What lies from the line containing "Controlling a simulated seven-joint" through the line containing "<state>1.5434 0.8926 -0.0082"? Print exactly those lines, with both ends, and no others.

[Extracted records]
——

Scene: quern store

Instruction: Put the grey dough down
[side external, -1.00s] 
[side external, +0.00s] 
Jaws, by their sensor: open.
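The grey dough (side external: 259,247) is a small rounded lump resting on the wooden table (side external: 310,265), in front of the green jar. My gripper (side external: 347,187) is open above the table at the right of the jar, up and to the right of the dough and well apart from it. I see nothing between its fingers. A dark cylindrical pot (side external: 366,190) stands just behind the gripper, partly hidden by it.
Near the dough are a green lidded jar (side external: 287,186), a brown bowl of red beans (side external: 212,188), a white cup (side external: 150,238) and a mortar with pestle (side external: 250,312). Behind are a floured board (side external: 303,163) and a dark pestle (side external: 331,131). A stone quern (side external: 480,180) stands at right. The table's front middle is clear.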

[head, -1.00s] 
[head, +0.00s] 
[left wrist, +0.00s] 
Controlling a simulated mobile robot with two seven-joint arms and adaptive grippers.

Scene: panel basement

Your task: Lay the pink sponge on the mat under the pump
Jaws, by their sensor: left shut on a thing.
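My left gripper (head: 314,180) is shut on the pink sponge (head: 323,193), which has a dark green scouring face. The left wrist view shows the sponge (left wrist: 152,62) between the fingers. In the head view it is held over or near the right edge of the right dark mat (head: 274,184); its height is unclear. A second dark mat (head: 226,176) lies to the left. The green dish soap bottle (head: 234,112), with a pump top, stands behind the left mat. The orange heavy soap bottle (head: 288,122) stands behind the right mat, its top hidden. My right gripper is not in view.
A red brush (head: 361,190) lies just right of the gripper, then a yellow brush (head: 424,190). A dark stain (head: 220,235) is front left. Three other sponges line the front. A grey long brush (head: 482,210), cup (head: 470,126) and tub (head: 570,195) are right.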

——

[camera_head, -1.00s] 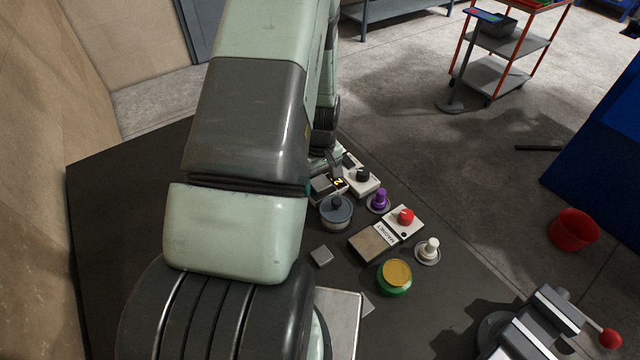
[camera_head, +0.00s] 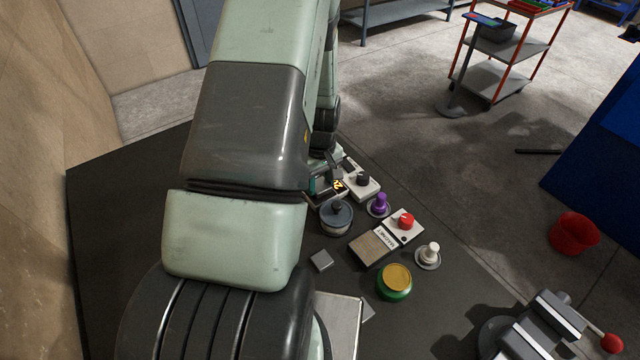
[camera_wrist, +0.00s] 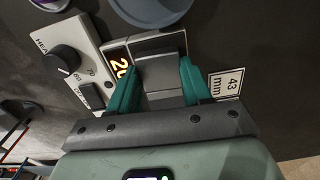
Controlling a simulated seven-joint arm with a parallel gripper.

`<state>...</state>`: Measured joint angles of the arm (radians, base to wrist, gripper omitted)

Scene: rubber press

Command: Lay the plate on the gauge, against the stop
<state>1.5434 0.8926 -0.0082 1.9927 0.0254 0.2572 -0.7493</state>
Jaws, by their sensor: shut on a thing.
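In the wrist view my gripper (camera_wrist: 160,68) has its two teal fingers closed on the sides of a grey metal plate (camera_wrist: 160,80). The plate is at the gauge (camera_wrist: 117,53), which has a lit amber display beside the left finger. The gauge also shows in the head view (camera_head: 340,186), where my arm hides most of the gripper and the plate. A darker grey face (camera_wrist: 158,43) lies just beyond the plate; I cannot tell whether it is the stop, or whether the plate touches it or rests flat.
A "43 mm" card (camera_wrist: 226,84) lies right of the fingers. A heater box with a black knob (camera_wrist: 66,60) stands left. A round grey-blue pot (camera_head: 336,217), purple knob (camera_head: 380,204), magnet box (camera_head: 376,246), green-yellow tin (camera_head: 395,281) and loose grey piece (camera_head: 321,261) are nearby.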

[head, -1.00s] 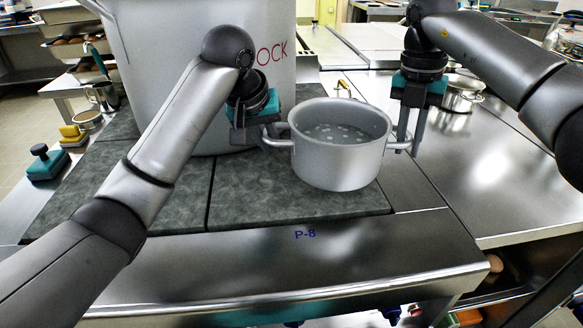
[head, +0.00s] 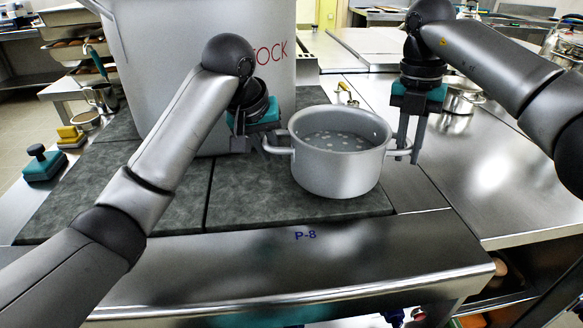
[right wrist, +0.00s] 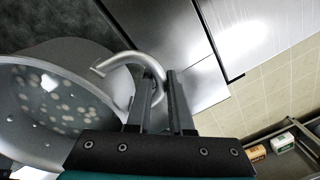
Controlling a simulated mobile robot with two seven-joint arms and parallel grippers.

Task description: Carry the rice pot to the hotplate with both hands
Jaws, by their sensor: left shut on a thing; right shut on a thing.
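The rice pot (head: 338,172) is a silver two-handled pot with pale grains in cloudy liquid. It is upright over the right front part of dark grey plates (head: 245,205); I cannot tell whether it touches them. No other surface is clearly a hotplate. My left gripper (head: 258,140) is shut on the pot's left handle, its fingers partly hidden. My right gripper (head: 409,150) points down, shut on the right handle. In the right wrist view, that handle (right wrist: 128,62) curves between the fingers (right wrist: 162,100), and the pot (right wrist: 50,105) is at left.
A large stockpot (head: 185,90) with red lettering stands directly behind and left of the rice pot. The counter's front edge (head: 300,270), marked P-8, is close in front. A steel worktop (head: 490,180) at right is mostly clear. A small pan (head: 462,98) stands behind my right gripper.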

——

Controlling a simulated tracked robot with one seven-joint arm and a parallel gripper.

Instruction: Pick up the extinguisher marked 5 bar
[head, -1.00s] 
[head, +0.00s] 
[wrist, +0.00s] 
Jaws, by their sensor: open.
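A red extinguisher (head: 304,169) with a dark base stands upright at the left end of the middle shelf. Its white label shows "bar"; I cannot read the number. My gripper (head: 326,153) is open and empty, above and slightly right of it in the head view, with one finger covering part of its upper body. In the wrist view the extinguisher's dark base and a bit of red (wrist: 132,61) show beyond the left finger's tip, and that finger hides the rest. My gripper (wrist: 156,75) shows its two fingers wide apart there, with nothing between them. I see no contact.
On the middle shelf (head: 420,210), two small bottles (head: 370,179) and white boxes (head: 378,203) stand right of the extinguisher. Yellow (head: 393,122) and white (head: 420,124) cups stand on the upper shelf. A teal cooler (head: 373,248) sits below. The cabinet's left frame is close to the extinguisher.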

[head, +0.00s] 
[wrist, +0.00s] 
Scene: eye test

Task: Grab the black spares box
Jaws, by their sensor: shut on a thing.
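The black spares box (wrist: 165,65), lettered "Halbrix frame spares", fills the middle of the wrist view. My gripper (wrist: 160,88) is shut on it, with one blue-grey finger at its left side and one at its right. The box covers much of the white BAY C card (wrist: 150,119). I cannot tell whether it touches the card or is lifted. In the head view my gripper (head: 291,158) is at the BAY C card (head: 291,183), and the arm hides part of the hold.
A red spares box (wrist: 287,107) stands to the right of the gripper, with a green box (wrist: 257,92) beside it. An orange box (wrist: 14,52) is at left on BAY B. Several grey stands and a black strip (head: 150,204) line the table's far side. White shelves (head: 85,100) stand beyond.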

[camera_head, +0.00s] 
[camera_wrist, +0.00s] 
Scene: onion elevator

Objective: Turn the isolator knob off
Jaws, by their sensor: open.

——

[The output]
Controlling a simulated seven-joint arm with a parallel gripper.

`<state>...</state>`: Measured joint angles of the arm (radians, base to wrist, gripper omitted)

Scene: rubber press

Command: Lay the plate on the gauge, against the stop
<state>1.5434 0.8926 -0.0082 1.9927 0.0254 0.2572 -0.7493</state>

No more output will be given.